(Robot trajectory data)
►
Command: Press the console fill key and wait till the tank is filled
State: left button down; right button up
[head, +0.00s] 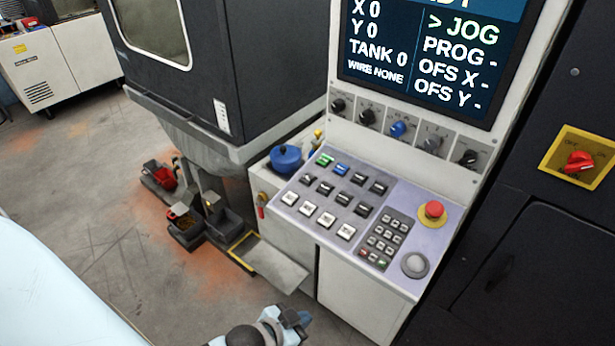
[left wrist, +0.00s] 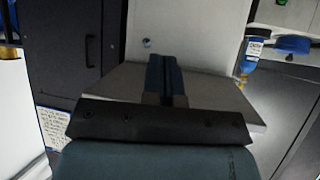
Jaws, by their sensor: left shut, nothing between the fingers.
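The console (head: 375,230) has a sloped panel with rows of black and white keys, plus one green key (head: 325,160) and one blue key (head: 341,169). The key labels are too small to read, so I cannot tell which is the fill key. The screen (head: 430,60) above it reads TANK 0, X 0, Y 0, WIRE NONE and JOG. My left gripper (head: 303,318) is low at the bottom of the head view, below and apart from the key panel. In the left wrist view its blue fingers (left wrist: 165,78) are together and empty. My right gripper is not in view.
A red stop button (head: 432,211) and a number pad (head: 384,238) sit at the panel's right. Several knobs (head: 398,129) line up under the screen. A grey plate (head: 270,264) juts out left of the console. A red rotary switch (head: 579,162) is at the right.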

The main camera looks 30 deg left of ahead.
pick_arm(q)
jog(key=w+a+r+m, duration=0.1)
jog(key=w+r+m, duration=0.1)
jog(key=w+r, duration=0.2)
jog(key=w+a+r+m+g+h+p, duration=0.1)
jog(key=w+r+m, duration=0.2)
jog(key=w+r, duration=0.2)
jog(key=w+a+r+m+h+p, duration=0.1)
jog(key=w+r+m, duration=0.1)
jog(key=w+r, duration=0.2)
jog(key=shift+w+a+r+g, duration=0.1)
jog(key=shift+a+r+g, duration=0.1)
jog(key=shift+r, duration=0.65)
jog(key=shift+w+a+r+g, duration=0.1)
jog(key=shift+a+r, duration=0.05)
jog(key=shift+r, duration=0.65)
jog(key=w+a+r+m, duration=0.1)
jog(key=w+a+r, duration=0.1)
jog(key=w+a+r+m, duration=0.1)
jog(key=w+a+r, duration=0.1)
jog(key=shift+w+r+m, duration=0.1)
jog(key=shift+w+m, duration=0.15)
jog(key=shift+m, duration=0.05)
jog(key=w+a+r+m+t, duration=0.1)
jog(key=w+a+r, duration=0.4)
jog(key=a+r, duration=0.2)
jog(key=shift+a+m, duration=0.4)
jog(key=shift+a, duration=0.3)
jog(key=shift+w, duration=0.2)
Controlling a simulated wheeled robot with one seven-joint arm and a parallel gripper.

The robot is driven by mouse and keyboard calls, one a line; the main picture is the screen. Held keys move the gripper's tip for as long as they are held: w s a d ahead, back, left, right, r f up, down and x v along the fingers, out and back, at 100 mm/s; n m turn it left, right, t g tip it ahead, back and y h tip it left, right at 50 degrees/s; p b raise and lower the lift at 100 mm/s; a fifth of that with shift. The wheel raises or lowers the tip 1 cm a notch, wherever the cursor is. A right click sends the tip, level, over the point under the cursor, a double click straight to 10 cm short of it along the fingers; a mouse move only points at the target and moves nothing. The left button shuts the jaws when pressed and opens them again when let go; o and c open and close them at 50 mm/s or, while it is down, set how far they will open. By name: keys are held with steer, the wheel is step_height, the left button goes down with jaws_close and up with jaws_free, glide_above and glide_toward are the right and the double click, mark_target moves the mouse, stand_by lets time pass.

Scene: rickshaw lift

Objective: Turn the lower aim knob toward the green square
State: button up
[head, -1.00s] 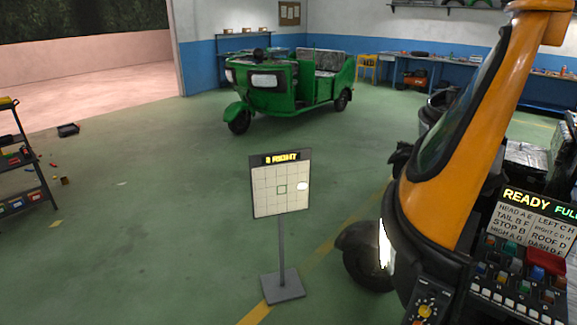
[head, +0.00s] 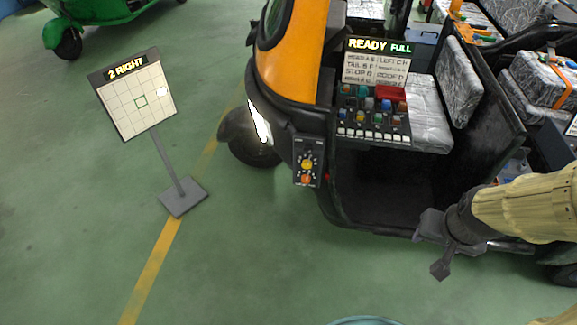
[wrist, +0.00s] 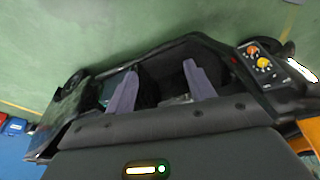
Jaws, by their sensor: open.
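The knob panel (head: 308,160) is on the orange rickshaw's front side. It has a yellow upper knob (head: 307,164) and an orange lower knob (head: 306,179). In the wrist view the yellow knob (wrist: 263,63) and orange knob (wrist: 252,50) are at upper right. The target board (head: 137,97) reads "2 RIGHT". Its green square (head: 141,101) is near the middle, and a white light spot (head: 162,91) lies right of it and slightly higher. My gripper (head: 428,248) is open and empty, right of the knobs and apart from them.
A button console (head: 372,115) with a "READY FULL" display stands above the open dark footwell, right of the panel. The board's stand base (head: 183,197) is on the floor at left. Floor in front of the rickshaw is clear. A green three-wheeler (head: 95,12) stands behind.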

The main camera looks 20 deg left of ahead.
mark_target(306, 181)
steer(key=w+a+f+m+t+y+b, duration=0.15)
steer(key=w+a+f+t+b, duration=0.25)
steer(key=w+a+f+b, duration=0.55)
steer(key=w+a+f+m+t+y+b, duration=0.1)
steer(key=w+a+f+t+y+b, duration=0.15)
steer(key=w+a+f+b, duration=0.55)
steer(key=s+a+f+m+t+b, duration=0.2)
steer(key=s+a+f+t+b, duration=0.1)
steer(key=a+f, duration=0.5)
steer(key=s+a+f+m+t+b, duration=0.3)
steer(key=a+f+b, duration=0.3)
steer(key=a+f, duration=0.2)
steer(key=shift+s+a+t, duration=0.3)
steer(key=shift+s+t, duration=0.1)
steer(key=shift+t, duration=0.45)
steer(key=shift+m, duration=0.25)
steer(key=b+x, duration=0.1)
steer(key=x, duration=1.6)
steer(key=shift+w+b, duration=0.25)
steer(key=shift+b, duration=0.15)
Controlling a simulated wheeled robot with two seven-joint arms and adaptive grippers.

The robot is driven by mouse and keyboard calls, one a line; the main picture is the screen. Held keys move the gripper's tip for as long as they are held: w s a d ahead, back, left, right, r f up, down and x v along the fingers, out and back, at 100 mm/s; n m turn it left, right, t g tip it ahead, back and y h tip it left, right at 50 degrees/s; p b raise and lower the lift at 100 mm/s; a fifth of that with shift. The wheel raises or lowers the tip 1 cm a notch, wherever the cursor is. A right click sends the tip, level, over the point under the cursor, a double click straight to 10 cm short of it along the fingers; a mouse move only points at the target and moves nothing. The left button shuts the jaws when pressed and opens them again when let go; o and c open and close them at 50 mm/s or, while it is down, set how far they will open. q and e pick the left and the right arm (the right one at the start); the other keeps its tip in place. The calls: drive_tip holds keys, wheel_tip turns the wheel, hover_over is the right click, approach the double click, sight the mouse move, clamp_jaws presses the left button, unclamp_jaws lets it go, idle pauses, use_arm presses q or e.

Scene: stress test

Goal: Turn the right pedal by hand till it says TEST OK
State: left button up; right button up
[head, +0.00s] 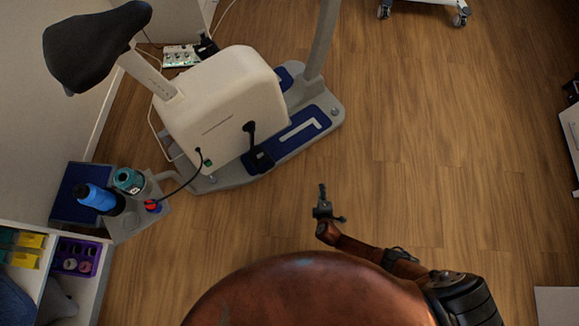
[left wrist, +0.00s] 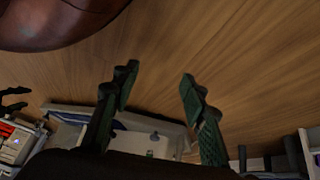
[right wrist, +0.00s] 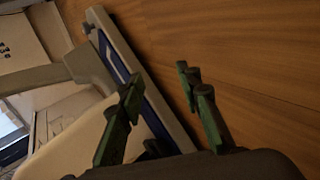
◄
**WRITTEN REQUEST**
Where a line above contains the word "joint", copy that line.

**WRITTEN ANSWER**
Controlling a simulated wheeled robot with one seven-joint arm and a parallel gripper.
Controlling a simulated wheeled robot with two seven-joint arms and adaptive grippers.

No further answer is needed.